■ **Data section**
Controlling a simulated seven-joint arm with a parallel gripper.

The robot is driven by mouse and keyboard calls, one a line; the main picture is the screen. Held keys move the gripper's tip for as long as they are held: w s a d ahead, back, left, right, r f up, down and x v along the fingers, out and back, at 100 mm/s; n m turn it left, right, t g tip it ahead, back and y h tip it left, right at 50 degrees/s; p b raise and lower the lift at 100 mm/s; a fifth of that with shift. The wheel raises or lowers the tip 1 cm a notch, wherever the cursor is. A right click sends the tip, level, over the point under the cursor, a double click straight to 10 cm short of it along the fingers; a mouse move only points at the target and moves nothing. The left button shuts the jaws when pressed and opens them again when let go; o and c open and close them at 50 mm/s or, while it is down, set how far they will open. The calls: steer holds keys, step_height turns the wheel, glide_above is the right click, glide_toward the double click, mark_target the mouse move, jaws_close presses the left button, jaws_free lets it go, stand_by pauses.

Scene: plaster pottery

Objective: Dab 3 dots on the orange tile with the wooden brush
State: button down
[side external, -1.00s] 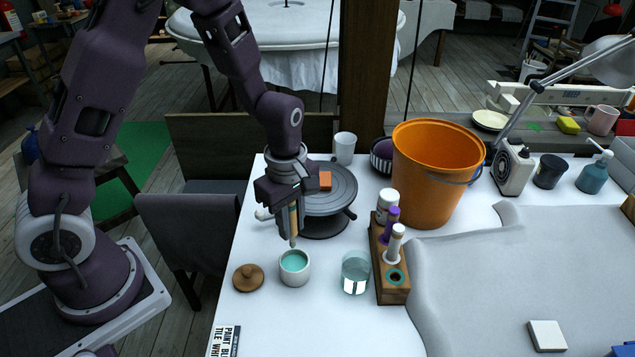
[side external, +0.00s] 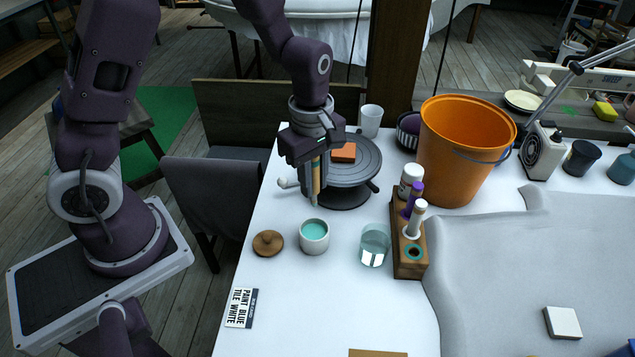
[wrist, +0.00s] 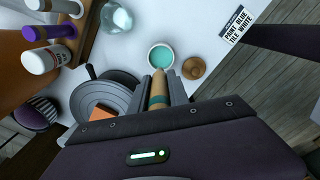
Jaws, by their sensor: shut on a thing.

■ **Required task**
Transcribe the material exactly, keeping every word and none of the pictures.

■ **The solution**
Controlling a simulated seven-joint arm with a parallel gripper.

The robot is driven by mouse and keyboard calls, one a line; the main picture is the screen. Held keys move the gripper's tip for as long as they are held: w s a d ahead, back, left, right, r f up, down and x v along the fingers, out and back, at 100 mm/s; n m turn it left, right, t g tip it ahead, back and y h tip it left, right at 50 degrees/s; p b raise and lower the lift at 100 mm/s; a fifth of that with shift. The wheel raises or lowers the tip 1 cm a notch, wherever the cursor is. A right click sends the tip, level, over the point under the cursor, a double click straight to 10 cm short of it along the fingers; a mouse move only points at the target and moves nothing. The left button shuts the jaws when pressed and opens them again when let go; o and c open and close them at 50 mm/s or, while it is down, set how far they will open. The calls: steer holds keys, step_height turns the wheel, glide_above is the right click, glide_toward the double click, mark_target the mouse move, jaws_close presses the left button, jaws_free lets it go, stand_by pauses.

Scene: plaster pottery

Objective: Dab 3 dots on the orange tile with the wooden brush
State: button down
[side external, -1.00s] 
[side external, +0.00s] 
[wrist, +0.00s] 
Jaws, by their sensor: shut on a thing.

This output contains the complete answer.